-- begin Dataset --

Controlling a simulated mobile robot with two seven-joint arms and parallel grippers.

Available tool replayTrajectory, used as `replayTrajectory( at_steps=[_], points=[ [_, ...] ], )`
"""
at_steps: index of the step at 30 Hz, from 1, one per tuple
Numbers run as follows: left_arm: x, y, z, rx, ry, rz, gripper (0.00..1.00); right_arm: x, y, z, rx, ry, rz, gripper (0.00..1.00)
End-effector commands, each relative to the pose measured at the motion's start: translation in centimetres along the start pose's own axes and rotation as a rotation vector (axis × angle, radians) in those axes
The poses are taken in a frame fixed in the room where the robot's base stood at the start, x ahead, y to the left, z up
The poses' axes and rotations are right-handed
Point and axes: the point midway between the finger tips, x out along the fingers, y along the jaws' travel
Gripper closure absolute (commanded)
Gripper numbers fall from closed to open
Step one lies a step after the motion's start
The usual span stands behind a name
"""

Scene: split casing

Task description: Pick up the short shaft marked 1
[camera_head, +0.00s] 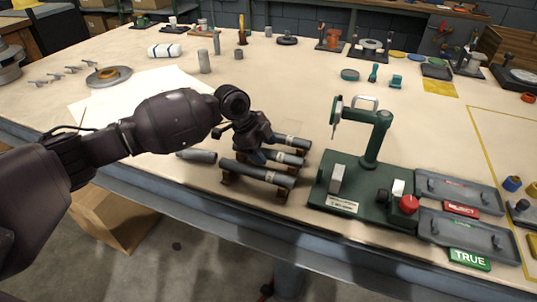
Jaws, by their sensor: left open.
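Several grey shafts with pale labels lie side by side on a low brown rack at the table's front edge: a front one (258,173), a middle one (286,158) and a back one (292,141). The labels are too small to read, so I cannot tell which is marked 1. A shorter grey piece (196,156) lies left of the rack. My left gripper (258,155) is open and points down over the rack, close to the middle shaft; it hides part of the shafts. I cannot tell whether it touches one. My right gripper is not in view.
A green fixture (372,182) with an upright post stands right of the rack. Two grey trays (465,235) beside it carry REJECT and TRUE signs. A white sheet (140,95) lies behind my left arm. Small parts stand along the back.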

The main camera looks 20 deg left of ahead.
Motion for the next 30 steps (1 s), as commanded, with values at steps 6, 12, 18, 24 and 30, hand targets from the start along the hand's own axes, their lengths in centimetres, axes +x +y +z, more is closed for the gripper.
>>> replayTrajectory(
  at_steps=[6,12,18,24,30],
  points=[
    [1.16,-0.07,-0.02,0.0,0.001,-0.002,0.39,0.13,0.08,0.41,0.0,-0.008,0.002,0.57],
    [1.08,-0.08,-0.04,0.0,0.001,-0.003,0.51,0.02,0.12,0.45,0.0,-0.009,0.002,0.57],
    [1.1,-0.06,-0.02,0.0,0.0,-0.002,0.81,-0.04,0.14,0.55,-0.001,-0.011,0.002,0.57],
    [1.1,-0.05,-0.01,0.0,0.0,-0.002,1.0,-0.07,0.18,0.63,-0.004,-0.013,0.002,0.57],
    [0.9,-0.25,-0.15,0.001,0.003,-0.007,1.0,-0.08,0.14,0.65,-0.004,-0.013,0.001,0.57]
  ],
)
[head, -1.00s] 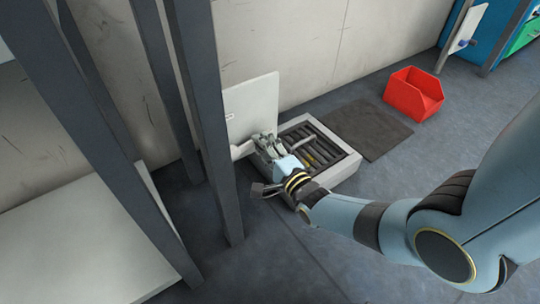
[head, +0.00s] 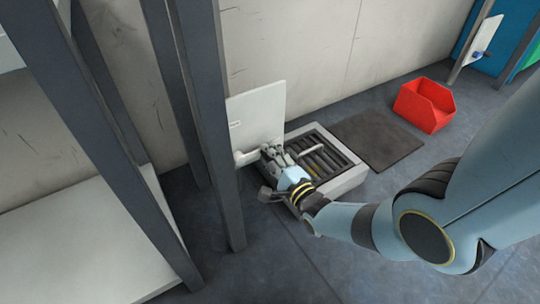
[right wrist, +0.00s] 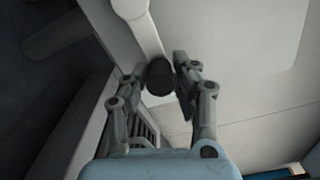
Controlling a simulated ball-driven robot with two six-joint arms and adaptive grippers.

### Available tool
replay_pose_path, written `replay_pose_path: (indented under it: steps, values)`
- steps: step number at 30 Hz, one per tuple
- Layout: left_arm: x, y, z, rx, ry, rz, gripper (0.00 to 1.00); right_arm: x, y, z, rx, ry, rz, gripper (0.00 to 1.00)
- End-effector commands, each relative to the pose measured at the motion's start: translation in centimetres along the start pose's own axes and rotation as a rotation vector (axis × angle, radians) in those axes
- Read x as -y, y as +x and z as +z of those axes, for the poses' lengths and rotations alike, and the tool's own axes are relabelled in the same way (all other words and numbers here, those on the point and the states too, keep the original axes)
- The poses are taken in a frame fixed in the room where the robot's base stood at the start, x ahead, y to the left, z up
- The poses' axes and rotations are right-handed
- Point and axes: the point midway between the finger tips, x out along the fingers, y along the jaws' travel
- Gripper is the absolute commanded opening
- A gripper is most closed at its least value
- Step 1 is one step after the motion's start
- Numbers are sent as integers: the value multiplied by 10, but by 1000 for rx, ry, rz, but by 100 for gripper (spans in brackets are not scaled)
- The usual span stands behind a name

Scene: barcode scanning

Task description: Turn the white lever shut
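A white panel (head: 262,112) stands at the wall beside a dark post, and the white lever (head: 243,158) shows low on it in the head view. In the right wrist view the lever's pale arm (right wrist: 143,28) comes down from the top and ends in a dark round knob (right wrist: 160,76). My right gripper (head: 272,152) is at the lever's end. In the right wrist view its fingertips (right wrist: 160,68) stand on either side of the knob, close to it; whether both press on it is not clear. My left gripper is out of view.
A grey floor tray with dark slats (head: 353,181) lies just right of my right gripper. A dark mat (head: 377,140) and a red bin (head: 424,105) lie farther right. Dark posts (head: 208,130) and a pale shelf (head: 85,250) stand at left. Front floor is open.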

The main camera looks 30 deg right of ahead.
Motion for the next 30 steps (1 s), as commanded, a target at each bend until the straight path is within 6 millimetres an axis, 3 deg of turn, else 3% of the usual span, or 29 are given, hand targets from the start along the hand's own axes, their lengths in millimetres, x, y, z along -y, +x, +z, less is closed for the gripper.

-- end Dataset --

Extract the lines from the line with "### Available tool" to the line with "- Read x as", inclusive, reproducing them exactly and leaving out every other line.

In response:
### Available tool
replay_pose_path, written `replay_pose_path: (indented under it: steps, values)`
- steps: step number at 30 Hz, one per tuple
- Layout: left_arm: x, y, z, rx, ry, rz, gripper (0.00 to 1.00); right_arm: x, y, z, rx, ry, rz, gripper (0.00 to 1.00)
- End-effector commands, each relative to the pose measured at the motion's start: translation in centimetres along the start pose's own axes and rotation as a rotation vector (axis × angle, radians) in those axes
- Read x as -y, y as +x and z as +z of those axes, for the poses' lengths and rotations alike, and the tool's own axes are relabelled in the same way (all other words and numbers here, those on the point and the states too, keep the original axes)

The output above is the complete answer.